This article was originally published by

Take me out to the OLD ball game

“Summer time, and the livin’ is easy,” as Billie Holiday memorably – and truthfully – sang. So easy in fact, that it leads to a departure from the usual, political nature of these musing to spend a few minutes talking about the sorry state of our national pastime, baseball.

I started paying attention to baseball in 1959, the second year the Dodgers were in Los Angeles and the year they won the World Series. That was the first sport I really followed, and baseball and the Dodgers have remained my first love in sports. Unfortunately, my first love has been cheating on me, as she bears precious little resemblance to the maiden that stole my 9-year-old heart.

Baseball in L.A. in the 60’s and 70’s was a glorious affair. Until 1962 the games were played in the Coliseum, and the only way to shoehorn a diamond in that stadium was to have home plate at the entrance to the tunnel leading to dressing rooms, a left field “fence” closer than many high school fences at 201 feet away (topped however by another 50 feet of screen), while the right field fence was a Herculean distance of 440. The distance to straight away center field was measured in miles, I believe.

Added to that you had the magic voice of Vince Scully announcing every game every night on the radio. Scully was and is the Michelangelo of his trade. Genius is not sufficient for his talent. Many a night he lulled me to sleep as I listened to his dulcet tones “well hello everybody where ever you are, and what a beautiful night for baseball” from the transistor radio hidden under my pillow.

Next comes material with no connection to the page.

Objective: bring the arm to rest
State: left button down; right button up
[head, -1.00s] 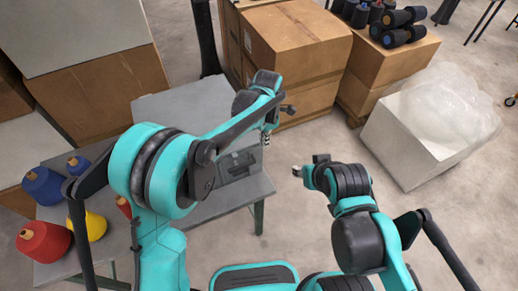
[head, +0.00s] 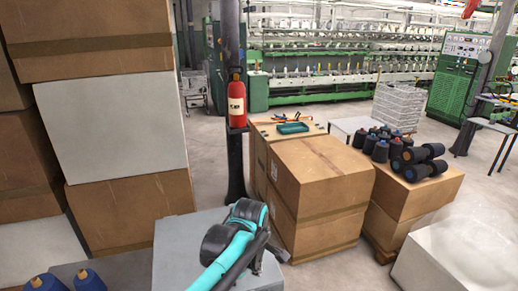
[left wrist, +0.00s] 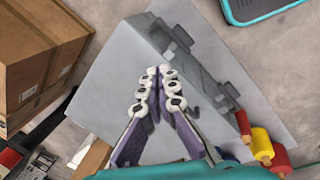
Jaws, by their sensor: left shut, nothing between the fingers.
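My left arm (head: 238,248), teal and black, reaches over the grey table (head: 180,252) at the bottom of the head view. Its fingers are hard to make out there. In the left wrist view my left gripper (left wrist: 158,75) is shut, its fingertips together with nothing between them. It hangs over the same grey table (left wrist: 112,85), apart from the things on it as far as I can tell. My right arm and gripper are in neither view.
Blue yarn cones (head: 88,280) stand at the lower left; red and yellow cones (left wrist: 262,145) show in the wrist view. Stacked cartons (head: 320,185) stand behind the table, near a post with a fire extinguisher (head: 236,100).

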On top of that you had a team of heroes who were by and large just plain, approachable “guys.” Oh sure, they had athletic ability mere mortals could only dream of, but their salaries were not stratospheric, their lives were not cushioned or coddled by agents, and they were usually active members of the larger community their team played in. These were the days before free agency, and my school chums and I took pride in being able to recite from memory the starting line-up each opening day. This was not as tough as it sounds, as before free agency starting lineups rarely varied from year to year, and sometimes from decade to decade.

The journey of my first love from innocence to harlotry can be traced to those ultimate sports evils, free agency and the use of “algorithms” instead of human judgment. Free agency changed baseball from a sport to just another corporation, and unless baseball finds an antidote it will eventually kill the game as it currently exists. Multi-million dollar salaries, resulting in unaffordable ticket prices, will put the stake through baseball’s heart.  Additionally, the free-agency inspired rapid turnover of star personnel reduces most fans to rooting for a logo, not individual players. The players compound the malady by thinking that organizational loyalty means their agent, not their ballclub.

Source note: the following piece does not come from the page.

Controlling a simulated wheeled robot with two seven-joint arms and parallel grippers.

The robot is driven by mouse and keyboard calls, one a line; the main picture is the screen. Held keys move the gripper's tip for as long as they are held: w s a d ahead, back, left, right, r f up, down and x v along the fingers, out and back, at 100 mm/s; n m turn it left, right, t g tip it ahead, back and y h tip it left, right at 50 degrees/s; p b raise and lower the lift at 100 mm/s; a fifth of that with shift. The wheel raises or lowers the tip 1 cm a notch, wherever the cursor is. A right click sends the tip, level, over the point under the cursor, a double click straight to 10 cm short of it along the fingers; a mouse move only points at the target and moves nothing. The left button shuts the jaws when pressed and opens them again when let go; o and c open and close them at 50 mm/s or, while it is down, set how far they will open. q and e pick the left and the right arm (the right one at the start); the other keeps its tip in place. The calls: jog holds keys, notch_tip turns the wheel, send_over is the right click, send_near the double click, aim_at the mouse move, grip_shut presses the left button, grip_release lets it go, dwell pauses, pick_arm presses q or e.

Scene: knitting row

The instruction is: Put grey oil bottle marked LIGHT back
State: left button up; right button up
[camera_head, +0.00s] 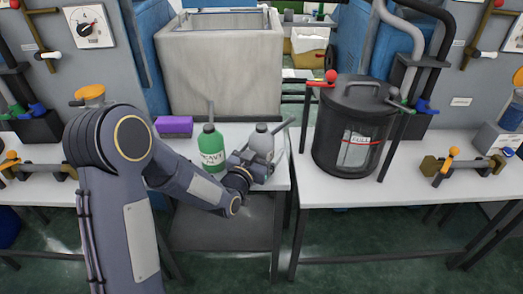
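The grey oil bottle (261,141) stands upright, or nearly so, near the right end of the left table, with its spout slanting up to the right. Its marking is hidden behind my gripper. My left gripper (258,166) is at the front of its lower body. I cannot tell whether the fingers are closed on it or only around it. A green oil bottle (211,150) with a white label stands just left of it, with a thin spout pointing up. My right gripper is not in view.
A purple block (174,126) lies on the left table (205,181) behind my arm. A large pale bin (222,70) stands behind the table. On the right table (400,184) stands a black drum (345,125) with a label. A narrow gap separates the tables.

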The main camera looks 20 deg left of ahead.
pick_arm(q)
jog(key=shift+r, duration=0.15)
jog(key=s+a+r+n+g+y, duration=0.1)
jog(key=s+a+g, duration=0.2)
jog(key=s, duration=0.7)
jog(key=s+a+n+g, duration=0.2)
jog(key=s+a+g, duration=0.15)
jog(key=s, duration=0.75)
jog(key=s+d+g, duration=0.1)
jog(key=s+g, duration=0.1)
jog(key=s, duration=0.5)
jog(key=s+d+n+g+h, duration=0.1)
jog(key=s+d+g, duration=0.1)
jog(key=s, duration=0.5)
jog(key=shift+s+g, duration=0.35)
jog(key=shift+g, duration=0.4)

The use of algorithms or “sabermetrics” or whatever they are currently called has replaced the managers’ brains and often decades of baseball experience with computer readouts. As an example, starting pitchers today are strictly limited to a certain number of pitches – usually in the 90-95 range, before they are replaced. Why? Because that’s what “the numbers say.” Gone is the “art,” the “human factor,” replaced by the descendants of HAL in the movie “2001: A Space Odyssey.” This craziness resulted in a Dodgers pitcher being removed last year before the start of the 9th inning even though he was pitching a no-hitter! Why – because HAL said so.

In the words of Colonel Sherman T. Potter – horse hockey. The greats of yesteryear – Koufax, Drysdale, Whitey Ford, Warren Spahn, etc, didn’t have pitch counts. They pitched until they completed the game or the opposition was smacking the ball around the diamond and over the fences. I happen to have the L.A. Times Sports pages from all four games of the 1963 Dodger-Yankee World Series. How many pitches did the Dodgers’ Koufax, Drysdale, Podres, or the Yankees’ Whitey Ford, Al Downing and Jim Bouton throw in each game? Nobody knows – because nobody bothered to keep count of a statistic much less relevant than the judgment, eye and “gut” of the manager and pitching coach.

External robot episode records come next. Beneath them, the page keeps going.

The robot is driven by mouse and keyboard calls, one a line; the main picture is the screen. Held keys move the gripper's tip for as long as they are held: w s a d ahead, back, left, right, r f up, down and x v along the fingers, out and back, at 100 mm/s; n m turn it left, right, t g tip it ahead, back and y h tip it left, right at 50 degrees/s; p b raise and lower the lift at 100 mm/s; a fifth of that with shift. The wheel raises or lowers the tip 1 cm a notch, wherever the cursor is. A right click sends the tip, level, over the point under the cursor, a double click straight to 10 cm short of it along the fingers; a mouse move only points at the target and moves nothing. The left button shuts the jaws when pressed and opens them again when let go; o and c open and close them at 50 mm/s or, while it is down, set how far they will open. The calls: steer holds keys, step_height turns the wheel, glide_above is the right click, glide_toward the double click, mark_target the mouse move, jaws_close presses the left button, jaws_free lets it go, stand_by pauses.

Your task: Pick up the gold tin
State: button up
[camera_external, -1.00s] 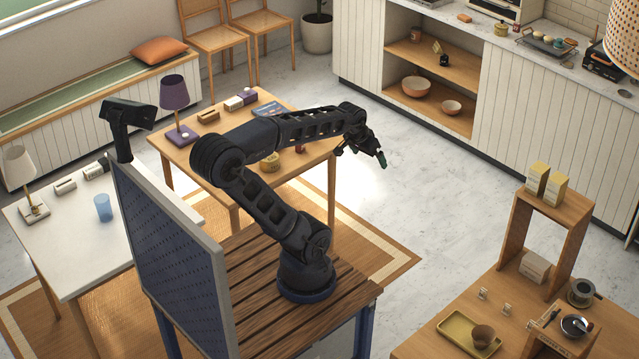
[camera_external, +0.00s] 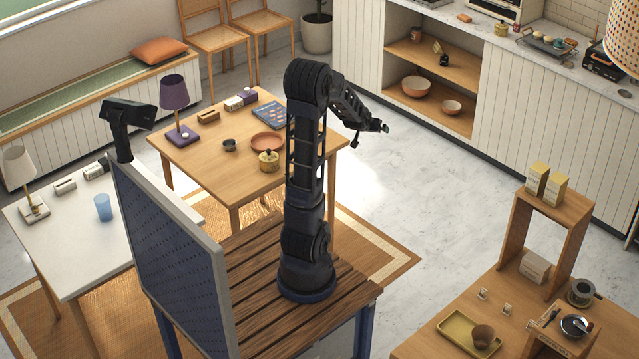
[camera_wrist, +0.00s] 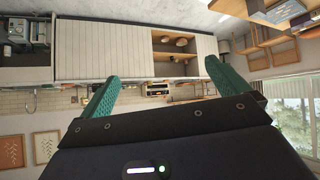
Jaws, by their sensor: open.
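A round gold tin (camera_external: 268,161) with a knobbed lid stands upright near the front edge of the wooden table (camera_external: 215,165), to the left of my arm. A similar small gold container (camera_external: 501,28) stands on the back counter; it is too small to make out well. My gripper (camera_external: 384,127) is up in the air to the right of the wooden table, pointing away toward the cabinets and well apart from both. In the wrist view, my gripper (camera_wrist: 163,75) has its green fingers spread with nothing between them. I cannot make out a gold tin in that view.
By the tin are a terracotta dish (camera_external: 268,142), a dark small cup (camera_external: 229,145) and a blue board (camera_external: 271,114). A purple lamp (camera_external: 175,100) stands at that table's left. The right-hand table (camera_external: 420,345) holds a wooden stand (camera_external: 515,225) and yellow tray (camera_external: 455,330). Open floor lies between.

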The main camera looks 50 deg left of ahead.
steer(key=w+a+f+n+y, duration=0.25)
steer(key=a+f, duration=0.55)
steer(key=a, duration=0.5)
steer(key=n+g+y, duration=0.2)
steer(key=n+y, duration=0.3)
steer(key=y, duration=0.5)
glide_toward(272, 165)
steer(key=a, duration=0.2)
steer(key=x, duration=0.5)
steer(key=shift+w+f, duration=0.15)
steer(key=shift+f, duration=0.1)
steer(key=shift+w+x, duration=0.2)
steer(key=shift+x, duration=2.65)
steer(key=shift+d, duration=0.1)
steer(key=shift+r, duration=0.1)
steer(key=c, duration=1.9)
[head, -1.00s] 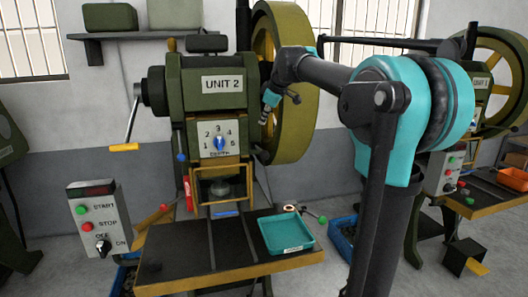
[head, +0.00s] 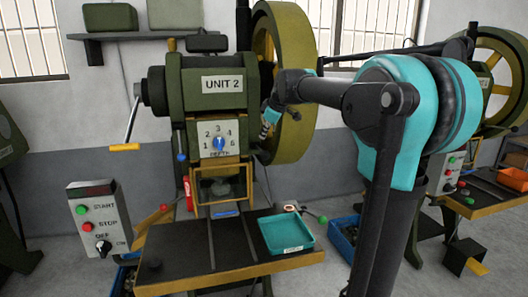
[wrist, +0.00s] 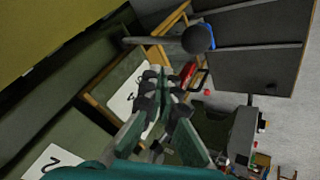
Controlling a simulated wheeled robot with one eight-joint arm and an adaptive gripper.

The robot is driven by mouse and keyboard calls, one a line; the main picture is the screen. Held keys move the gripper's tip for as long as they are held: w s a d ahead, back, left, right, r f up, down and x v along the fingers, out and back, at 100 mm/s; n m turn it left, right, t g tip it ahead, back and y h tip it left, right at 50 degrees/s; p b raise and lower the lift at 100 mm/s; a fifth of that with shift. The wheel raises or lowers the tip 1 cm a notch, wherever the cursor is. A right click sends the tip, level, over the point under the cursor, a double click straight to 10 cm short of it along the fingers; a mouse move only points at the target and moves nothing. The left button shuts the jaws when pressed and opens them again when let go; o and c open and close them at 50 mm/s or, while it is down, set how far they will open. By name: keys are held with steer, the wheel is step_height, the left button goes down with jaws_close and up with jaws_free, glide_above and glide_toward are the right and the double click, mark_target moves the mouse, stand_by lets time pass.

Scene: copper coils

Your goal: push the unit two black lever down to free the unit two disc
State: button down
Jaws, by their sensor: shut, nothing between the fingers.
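Unit two is the green press (head: 222,85) labelled UNIT 2 in the head view. In the wrist view, a dark lever with a round black knob (wrist: 198,39) sticks out beyond the fingertips, to their upper right. I cannot make out this lever clearly in the head view. My gripper (wrist: 158,82) is shut and empty, apart from the knob in the picture. In the head view my gripper (head: 265,130) hangs at the right side of the press, in front of the flywheel. A round grey part (head: 220,188) sits behind the yellow-framed opening; I cannot tell whether it is the disc.
The yellow-green flywheel (head: 292,140) stands close behind my gripper. A control box (head: 98,218) stands at left. A blue crate (head: 343,238) is at right.

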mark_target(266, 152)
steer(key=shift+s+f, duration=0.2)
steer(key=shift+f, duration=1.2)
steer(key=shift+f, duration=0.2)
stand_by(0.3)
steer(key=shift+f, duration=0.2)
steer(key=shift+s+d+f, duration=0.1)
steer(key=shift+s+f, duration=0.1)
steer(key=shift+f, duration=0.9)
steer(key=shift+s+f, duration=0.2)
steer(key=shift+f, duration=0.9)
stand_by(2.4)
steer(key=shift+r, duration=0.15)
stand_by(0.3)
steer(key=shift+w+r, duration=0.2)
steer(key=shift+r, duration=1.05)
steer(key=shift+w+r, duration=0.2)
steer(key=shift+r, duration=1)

It’s all just too much, and I despair of a cure for my first love, unless greedy players, corporate owners, and self-righteous umpires realize that reform, even at the cost of some valued perks for all of them, is preferable to the game becoming the dull, docile, plodding exercise it too often is today.

Take me back. Take me back to when I knew the Duke, Maury, Sandy, Drysdale, Johnny Roseboro and the Sherry brothers would be in Dodger blue year after year. Take me back to the Coliseum and its impossible left field screen, so I can watch Wally Moon hit his “moon shots” over it with a perfect 9-iron swing of the bat.  I want to see Koufax once again strike out 18 hated Giants in one game, see Drysdale shut out the Yankees on 3 hits in the World Series, and marvel at how Walter Alston became one of baseball’s winningest managers, apparently without ever raising his voice.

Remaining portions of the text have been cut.